• [What is needed]: State the number of lines below in which the word "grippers" appears. Nothing else belongs in the answer.
◇ ◇ ◇ ◇
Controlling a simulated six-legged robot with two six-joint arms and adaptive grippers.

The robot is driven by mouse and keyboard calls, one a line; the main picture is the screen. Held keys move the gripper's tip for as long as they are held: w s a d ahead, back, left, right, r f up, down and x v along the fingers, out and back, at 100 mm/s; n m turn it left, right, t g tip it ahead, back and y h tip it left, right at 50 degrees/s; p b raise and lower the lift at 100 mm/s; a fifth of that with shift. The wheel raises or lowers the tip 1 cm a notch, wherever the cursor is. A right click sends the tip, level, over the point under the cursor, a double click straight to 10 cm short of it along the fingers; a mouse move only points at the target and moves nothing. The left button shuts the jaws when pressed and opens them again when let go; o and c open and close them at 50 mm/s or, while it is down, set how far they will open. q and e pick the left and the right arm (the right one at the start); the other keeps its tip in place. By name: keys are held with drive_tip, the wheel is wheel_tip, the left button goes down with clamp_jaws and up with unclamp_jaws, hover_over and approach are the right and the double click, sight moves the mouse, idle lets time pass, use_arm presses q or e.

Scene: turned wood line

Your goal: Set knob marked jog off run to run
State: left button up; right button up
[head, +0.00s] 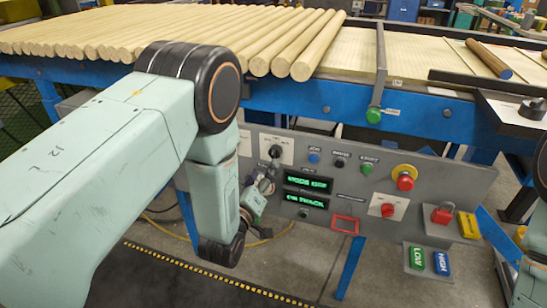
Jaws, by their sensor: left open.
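A black selector knob (275,151) sits on a white plate at the upper left of the grey control panel (345,180). The print on its plate is too small to read. A green display (307,182) below it appears to read "MODE OFF". My left gripper (266,178) is open just below the knob, left of the display. It is small and partly hidden by my arm, and I see no clear contact with the knob. My right gripper is out of view; only part of that arm shows at the right edge.
A red rotary switch (388,210) on another white plate and a red-and-yellow mushroom button (405,178) are on the panel's right. Blue, black and green buttons (369,167) line its top.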

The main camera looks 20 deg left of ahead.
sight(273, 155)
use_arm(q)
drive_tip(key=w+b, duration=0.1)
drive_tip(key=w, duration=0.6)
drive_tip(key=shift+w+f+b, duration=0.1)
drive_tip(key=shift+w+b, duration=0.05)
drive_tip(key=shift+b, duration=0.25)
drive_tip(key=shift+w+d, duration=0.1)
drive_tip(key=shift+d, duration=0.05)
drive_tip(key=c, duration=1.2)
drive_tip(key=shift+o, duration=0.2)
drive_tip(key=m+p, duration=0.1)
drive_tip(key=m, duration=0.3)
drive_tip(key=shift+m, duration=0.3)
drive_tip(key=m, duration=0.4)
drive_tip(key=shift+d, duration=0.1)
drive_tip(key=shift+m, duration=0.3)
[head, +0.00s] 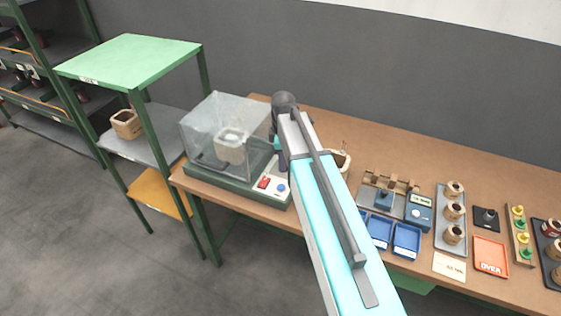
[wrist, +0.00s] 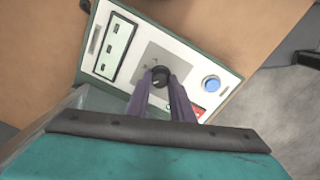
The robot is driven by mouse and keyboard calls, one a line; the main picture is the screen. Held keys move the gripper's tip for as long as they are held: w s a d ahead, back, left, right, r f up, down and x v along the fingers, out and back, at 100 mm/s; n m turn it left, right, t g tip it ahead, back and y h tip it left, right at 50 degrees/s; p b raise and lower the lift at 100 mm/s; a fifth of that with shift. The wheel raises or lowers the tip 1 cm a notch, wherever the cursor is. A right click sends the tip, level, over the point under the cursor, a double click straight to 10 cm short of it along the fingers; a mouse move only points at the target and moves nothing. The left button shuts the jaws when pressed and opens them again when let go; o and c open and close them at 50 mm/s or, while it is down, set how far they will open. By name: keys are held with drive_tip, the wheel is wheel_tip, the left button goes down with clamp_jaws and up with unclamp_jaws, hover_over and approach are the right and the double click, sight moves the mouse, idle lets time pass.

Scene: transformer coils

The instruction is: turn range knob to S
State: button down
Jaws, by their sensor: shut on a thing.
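The range knob (wrist: 160,74) is a small black round knob on a grey square plate, in the middle of the white panel (wrist: 187,57) in the wrist view. Small marks sit by the knob, too faint to read, so I cannot tell its setting. My gripper (wrist: 160,85) has its two purple fingers closed around the knob from the near side. In the head view the knob and fingertips are hidden, with my arm in front; the machine (head: 235,181) with a clear cover stands on the bench beside it.
On the panel, a display (wrist: 116,47) lies left of the knob, and a blue button (wrist: 211,83) and a red switch (wrist: 198,111) lie right. In the head view, blue trays (head: 406,239) and several coils stand to the right on the bench (head: 330,125). A green-topped rack (head: 130,55) stands left.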

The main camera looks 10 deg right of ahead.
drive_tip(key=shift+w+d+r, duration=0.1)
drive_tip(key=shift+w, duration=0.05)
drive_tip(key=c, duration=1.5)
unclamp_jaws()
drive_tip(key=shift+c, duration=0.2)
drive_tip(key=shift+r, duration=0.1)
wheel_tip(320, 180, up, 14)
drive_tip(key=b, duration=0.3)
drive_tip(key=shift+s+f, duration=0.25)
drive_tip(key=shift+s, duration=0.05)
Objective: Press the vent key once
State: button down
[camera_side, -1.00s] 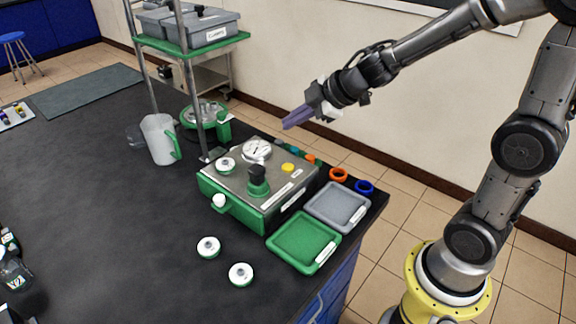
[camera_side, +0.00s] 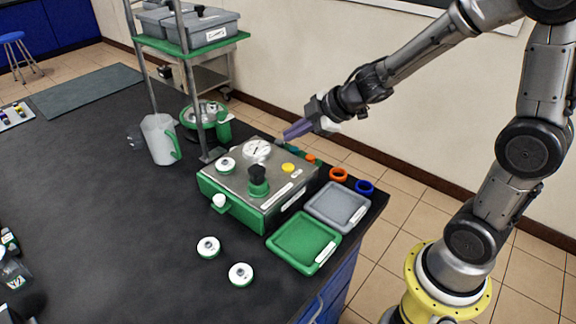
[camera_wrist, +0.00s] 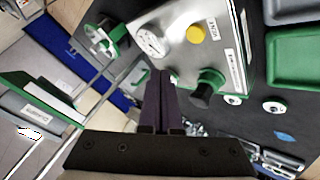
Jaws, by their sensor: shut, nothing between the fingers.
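A round yellow key (camera_side: 288,167) sits on the steel top of the green-sided bioreactor box (camera_side: 233,178). It also shows in the wrist view (camera_wrist: 196,34) with a small white label beside it, too small to read surely. My gripper (camera_side: 285,138) has its purple fingers together and empty. In the side view the fingertips are above and behind the box's back edge, apart from the key. In the wrist view my fingertips (camera_wrist: 161,74) appear below and left of the key, near the box edge.
On the box stand a black-topped green knob (camera_side: 258,180), a dial gauge (camera_side: 257,150) and a white cap (camera_side: 225,164). A rack post (camera_side: 190,95) rises left of it. Green (camera_side: 303,262) and grey (camera_side: 366,212) trays lie at right. Orange (camera_side: 338,174) and blue (camera_side: 365,187) rings lie behind.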

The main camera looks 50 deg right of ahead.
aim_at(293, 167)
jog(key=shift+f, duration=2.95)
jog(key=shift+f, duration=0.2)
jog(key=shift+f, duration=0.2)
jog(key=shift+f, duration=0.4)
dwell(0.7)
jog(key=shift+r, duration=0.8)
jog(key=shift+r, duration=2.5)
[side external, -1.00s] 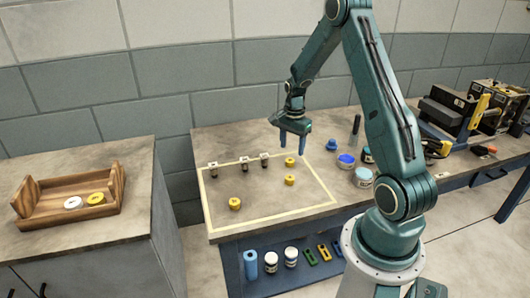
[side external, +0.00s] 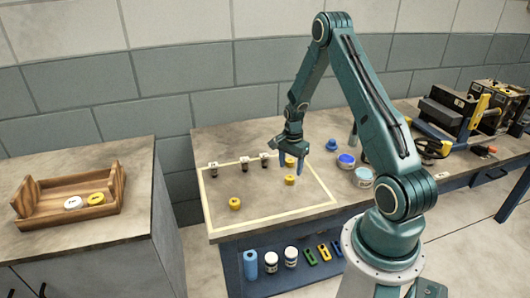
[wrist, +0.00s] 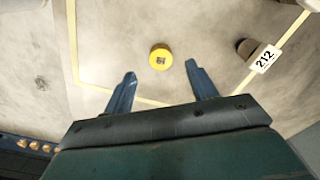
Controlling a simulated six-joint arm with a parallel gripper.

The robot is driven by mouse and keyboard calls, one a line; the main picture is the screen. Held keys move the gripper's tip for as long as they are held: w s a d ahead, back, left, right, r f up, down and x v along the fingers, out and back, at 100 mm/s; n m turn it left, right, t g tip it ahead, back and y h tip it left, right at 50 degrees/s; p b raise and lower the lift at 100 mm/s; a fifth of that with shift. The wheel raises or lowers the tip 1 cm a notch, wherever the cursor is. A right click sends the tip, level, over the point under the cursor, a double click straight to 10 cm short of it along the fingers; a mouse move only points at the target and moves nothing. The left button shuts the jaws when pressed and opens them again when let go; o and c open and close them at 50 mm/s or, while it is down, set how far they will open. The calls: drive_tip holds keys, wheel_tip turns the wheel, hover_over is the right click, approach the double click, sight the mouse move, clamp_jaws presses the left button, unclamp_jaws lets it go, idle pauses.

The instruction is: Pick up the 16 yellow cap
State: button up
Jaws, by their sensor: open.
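Three yellow caps stand inside the taped area on the bench in the side view: one at the back right (side external: 289,163), one just in front of it (side external: 289,180), and one at the front left (side external: 235,204). Their numbers are too small to read there. My gripper (side external: 293,165) is above the back right part of the area, its fingers partly covering the back cap. In the wrist view, a yellow cap (wrist: 160,55) with a dark, unreadable mark lies just beyond my open, empty fingers (wrist: 159,69). I cannot tell which of the three it is.
Several small dark posts with white tags stand along the back tape; one tag (wrist: 265,58) reads 212. A wooden tray (side external: 70,220) holds a white and a yellow disc at left. Bare bench lies around the front left cap.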

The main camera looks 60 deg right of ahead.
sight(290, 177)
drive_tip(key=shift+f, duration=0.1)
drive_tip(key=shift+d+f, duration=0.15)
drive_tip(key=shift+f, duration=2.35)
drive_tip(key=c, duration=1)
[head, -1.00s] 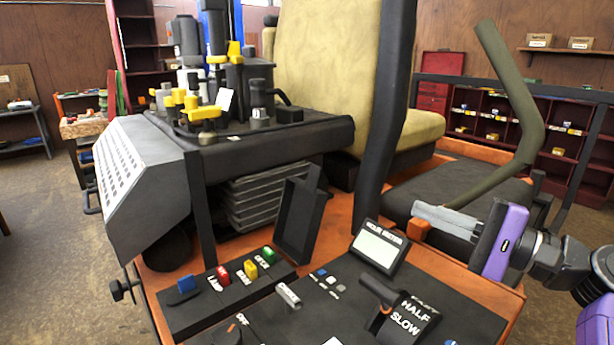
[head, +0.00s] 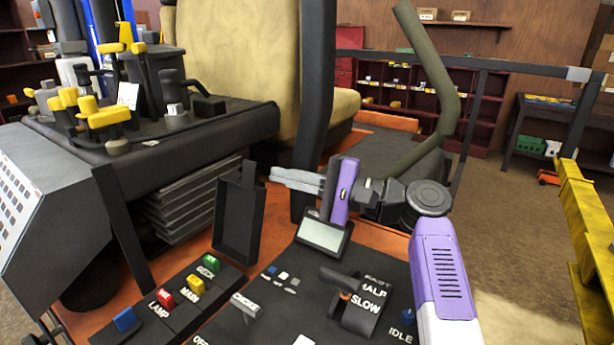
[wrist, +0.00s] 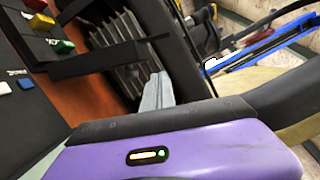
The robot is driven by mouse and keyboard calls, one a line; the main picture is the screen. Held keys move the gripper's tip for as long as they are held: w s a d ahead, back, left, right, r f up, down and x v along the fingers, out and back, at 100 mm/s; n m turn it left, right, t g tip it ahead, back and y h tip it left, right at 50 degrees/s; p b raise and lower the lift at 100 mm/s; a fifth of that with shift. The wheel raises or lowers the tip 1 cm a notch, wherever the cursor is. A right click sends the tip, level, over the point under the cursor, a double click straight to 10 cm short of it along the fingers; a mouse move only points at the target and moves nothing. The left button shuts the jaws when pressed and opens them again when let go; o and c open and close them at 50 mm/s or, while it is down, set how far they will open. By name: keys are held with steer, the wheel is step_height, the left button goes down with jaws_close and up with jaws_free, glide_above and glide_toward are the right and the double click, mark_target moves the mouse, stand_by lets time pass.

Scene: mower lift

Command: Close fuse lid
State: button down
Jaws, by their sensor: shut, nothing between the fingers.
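The fuse lid (head: 240,218) is a black, shallow tray-like cover. It stands open, nearly upright, at the rear end of the fuse box (head: 178,322). The box's blue, red, yellow and green fuses are uncovered. My gripper (head: 275,178) is shut and empty, with its grey fingers pointing left. In the head view its tips appear just right of the lid's upper edge; contact cannot be told. In the wrist view the shut fingers (wrist: 156,95) are near the lid's dark edge (wrist: 100,63), with the green fuse (wrist: 63,47) beyond to the left.
A small display (head: 325,235) stands below my gripper. A throttle lever (head: 345,280) and small buttons are on the black console. A thick black post (head: 312,120) rises behind my gripper. Yellow-handled levers (head: 105,115) stand at left. A yellow rail (head: 585,220) is at right.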

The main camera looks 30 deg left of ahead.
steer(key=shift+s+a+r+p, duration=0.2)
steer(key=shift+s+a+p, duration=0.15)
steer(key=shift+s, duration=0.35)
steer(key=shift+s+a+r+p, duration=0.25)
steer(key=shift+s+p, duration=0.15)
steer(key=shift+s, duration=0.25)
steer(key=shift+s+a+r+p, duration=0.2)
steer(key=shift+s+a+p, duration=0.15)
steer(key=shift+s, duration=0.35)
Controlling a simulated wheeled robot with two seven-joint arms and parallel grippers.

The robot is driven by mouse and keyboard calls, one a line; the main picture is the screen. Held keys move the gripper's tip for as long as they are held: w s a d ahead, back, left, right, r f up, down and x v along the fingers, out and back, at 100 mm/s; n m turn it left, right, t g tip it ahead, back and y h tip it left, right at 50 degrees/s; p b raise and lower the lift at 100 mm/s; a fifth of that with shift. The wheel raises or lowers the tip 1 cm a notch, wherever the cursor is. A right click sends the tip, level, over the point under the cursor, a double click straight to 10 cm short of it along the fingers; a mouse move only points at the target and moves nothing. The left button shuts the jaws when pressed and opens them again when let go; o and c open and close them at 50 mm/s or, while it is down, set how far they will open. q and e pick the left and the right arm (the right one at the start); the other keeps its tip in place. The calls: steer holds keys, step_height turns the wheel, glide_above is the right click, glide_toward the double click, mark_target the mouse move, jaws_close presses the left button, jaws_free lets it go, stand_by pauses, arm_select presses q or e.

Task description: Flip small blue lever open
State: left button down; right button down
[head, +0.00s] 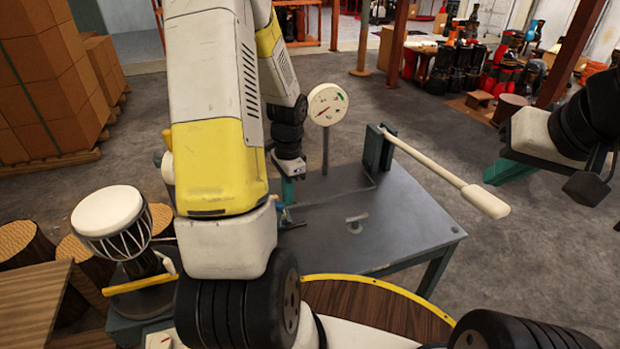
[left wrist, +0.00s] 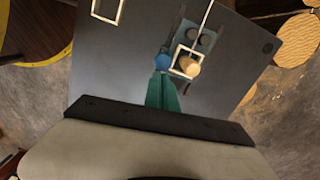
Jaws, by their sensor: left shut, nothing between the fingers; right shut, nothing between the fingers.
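The small blue lever shows a round blue knob (left wrist: 162,62) in the left wrist view, directly ahead of my left fingertips. In the head view a small blue part (head: 281,215) shows at the left edge of the grey table, partly hidden by my arm. My left gripper (head: 288,198) points down there with its teal fingers shut and empty. In the left wrist view its fingertips (left wrist: 163,78) are very close to the blue knob; I cannot tell whether they touch. My right gripper (head: 492,178) is shut and empty, off to the right of the table.
A tan knob (left wrist: 187,67) sits beside the blue one. A goblet drum (head: 108,212) stands at left. The table's right part is mostly clear.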

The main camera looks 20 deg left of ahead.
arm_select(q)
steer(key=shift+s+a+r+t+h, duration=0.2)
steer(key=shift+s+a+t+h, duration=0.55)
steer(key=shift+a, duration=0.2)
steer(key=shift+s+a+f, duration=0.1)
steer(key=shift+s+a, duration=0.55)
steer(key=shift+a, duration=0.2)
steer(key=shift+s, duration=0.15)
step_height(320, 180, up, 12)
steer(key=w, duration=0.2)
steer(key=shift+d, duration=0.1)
◇ ◇ ◇ ◇
• [Task response]: 2